As one would predict, cheap credit encouraged borrowing, building construction, and bullish speculation in houses. Even financially unqualified homebuyers took advantage of dubiously attractive subprime mortgages, mortgages whose initial teaser rates could later be raised, loans requiring no payment of principal during the early years, and even negative-amortization loans.

Some borrowers and mortgage brokers connived to conceal applicants' inability to meet even the loosened financial standards. Borrowers and lenders were seduced by expectations that the collateral — houses — would keep rising in price indefinitely. Low interest rates spurred savers and institutions to look for better yields even on new or exotic and riskier kinds of investment. Financiers reached for these yields, resorting to complicated and poorly understood financial derivatives and making defective assessments and unclear explanations of risks.

Fragility and Contagion

All of this was bound to make the financial system more fragile. To identify what happened, we may speak of contagion of at least two related but distinguishable types: structural and psychological.

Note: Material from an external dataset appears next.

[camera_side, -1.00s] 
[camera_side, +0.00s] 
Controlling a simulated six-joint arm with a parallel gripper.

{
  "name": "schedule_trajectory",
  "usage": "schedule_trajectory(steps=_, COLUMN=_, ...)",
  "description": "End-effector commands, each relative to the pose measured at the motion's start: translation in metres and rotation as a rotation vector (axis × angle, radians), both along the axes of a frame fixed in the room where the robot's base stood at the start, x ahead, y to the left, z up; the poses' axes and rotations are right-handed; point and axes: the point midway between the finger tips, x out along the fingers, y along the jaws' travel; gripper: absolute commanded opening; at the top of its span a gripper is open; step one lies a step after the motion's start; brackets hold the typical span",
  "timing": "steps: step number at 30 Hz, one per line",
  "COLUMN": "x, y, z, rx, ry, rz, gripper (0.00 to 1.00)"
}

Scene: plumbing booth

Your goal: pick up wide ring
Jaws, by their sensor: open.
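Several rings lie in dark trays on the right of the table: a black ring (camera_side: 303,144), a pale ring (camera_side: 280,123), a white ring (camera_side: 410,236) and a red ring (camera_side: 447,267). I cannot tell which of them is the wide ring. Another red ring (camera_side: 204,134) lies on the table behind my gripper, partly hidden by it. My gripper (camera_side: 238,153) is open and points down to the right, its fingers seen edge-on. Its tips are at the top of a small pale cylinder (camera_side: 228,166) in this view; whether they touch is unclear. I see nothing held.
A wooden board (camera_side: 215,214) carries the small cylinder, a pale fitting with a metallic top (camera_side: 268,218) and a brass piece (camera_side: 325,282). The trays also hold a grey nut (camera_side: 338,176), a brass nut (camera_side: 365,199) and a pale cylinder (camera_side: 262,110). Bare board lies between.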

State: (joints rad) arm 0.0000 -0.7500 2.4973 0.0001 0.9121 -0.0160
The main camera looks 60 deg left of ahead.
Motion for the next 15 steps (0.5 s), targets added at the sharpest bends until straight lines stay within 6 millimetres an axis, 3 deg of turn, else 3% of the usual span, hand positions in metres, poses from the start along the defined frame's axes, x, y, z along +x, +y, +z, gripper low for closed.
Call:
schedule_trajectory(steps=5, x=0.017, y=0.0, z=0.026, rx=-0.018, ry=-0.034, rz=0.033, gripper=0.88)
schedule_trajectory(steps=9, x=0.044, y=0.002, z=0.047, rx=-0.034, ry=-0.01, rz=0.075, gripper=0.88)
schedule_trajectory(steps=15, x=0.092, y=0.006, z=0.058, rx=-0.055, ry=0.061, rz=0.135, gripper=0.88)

An advanced economy is a tissue of intricate multilateral interdependencies whose unraveling damages finance, production, employment, and consumption. Contagion particularly bedevils financial intermediation, which is the business of banks and other financial firms and the stock market. Lending institutions borrow, normally at shorter-term and lower rates of interest, to relend at higher rates. Banks, for example, owe short-term debt to their depositors and use the funds for medium- and long-term loans and securities.

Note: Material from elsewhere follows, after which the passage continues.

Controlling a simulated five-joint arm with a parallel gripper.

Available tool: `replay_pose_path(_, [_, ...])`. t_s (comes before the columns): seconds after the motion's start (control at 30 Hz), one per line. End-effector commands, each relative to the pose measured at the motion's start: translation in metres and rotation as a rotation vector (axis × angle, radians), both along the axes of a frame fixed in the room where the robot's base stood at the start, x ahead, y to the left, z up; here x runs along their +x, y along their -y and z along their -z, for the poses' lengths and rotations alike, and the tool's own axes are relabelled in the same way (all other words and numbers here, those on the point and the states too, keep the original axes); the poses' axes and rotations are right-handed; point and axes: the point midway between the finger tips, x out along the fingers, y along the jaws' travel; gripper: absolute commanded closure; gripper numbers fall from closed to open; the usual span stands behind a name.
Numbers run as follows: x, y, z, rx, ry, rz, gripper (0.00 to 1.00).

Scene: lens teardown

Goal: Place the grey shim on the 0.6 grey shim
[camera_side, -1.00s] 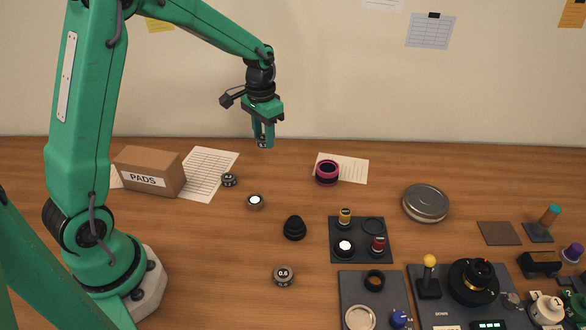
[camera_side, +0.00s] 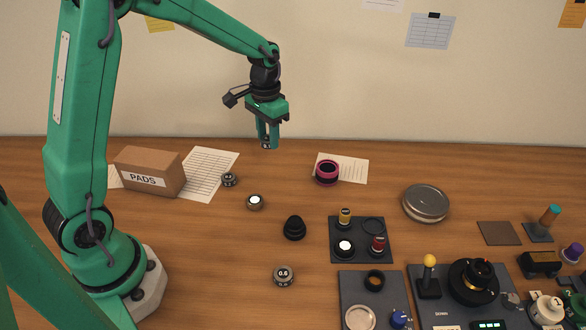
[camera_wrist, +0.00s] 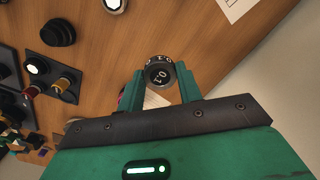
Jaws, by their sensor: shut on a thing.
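My gripper (camera_side: 267,143) is raised high above the back of the table in the side view. It is shut on a small round grey shim, seen in the wrist view between the fingers (camera_wrist: 160,88). The held grey shim (camera_wrist: 158,74) has a dark top marked 0.1. The 0.6 grey shim (camera_side: 284,276) lies flat on the table at the front, left of the dark trays, with nothing on top of it. My gripper is well apart from it, higher and further back.
Another small grey shim (camera_side: 229,179) lies near the PADS box (camera_side: 149,171). A white-topped round part (camera_side: 255,202) and a black stepped cone (camera_side: 294,228) stand between there and the 0.6 shim. A dark tray (camera_side: 360,257) holds several parts. A magenta ring (camera_side: 327,172) stands at the back.

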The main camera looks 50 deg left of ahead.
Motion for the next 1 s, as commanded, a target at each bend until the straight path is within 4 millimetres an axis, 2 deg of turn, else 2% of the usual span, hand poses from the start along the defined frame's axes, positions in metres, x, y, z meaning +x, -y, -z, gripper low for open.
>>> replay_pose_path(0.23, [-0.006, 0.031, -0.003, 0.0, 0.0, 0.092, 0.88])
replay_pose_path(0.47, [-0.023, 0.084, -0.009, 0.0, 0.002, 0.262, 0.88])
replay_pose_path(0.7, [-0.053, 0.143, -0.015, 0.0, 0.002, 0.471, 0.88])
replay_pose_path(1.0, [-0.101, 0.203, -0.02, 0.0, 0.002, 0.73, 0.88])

Financial intermediation tailors types, maturities, and risk/reward characteristics of financial instruments to meet the desires both of ultimate savers and of borrowers and stock-issuing firms. Even innovative instruments, such as credit-default swaps and securitized loans — to which I will return in a moment — can legitimately serve healthy specialization in lending, borrowing, saving, investment, and risk-bearing. In an advanced economy, this intermediation is essential to channel savings efficiently into factories, farms, machinery, and other capital goods, so promoting economic growth.

"Innovative instruments, such as credit-default swaps and securitized loans, can legitimately serve healthy specialization in lending, borrowing, saving, investment, and risk-bearing."

By its very nature, intermediation requires firms performing it to operate heavily with borrowed funds. Their excess of assets over liabilities — their capital in this accounting sense (net worth) — amounts to only a very small percentage of either. Even ordinary businesses use borrowed funds to some extent; but financial firms practice this leverage, so called, to a more extreme degree. Their capital, being so small a percentage of their balance sheets, is vulnerable to being wiped out. It is hardly sound advice, though, that financial firms should employ no more leverage than other firms — for their doing so would subvert the very rationale of financial intermediation. Still, leverage, and especially undoing it (deleveraging), do intensify structural and psychological contagion.

Securitization means bundling loans into packages that provide the backing for bonds issued by the bundlers. Ideally, these "collateralized debt obligations" enable their buyers to enjoy the convenience of not making individual mortgage loans and also, normally, the relative safety of diversification. The bundlers receive their shares of these benefits from an interest-rate spread between what they earn on the loans and what they pay on their own obligations.

The process can be carried to further stages as the first-level bonds are cut into "tranches" according to the estimated riskiness of their backing. The different tranches can then serve as backing for a further level of bonds, and even further levels. The results are called CDO2s (collateralized debt obligations squared). Many of them received the highest ratings by the three government-privileged bond-rating companies, S&P, Moody's, and Fitch, so becoming approved holdings even for conservative investors such as pension funds, and building confidence among other investors also.

Yet these ratings, especially of unfamiliar debt instruments, proved overoptimistic. At the beginning of the chain, some of the underlying mortgage borrowers may not have been creditworthy — and in recent years, many of them certainly were not. While the process may achieve the apparent safety of diversification, it also makes risk assessment more difficult and obscures how participants along the chain share the risk of default on the underlying mortgages. Unforeseen defaults can spread and magnify damage along the whole ingenious chain.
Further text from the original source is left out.